(Written instruction):
Check every line below for the word "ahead" and copy the ones that have it.

(Given material):
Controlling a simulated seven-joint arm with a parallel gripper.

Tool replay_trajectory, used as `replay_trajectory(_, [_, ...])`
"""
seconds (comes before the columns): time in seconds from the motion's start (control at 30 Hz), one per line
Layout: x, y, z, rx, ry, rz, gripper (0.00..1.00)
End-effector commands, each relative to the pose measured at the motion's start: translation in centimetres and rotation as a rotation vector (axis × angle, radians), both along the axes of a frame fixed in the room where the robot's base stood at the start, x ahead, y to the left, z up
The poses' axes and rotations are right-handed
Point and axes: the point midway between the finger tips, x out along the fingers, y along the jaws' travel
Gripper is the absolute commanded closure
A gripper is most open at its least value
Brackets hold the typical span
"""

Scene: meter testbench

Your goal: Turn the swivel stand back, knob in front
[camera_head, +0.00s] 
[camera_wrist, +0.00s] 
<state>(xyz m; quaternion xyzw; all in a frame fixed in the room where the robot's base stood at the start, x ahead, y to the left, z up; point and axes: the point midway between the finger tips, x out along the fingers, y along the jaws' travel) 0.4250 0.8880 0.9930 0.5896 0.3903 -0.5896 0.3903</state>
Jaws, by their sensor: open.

(Result of this task):
End-effector commands, each relative to the pose measured at the motion's start: translation in centimetres and rotation as a rotation vector (axis × angle, radians), both along the axes of a frame fixed in the room where the robot's base stood at the start, x ahead, y to the left, z up
<state>(xyz m; quaternion xyzw; all in a frame fixed in the room where the robot's base stood at the start, x ahead, y to the left, z up; point and axes: the point midway between the finger tips, x out along the fingers, y along the jaws' travel) 0.4250 0.8880 0.9930 0.5896 0.3903 -0.5896 0.3903</state>

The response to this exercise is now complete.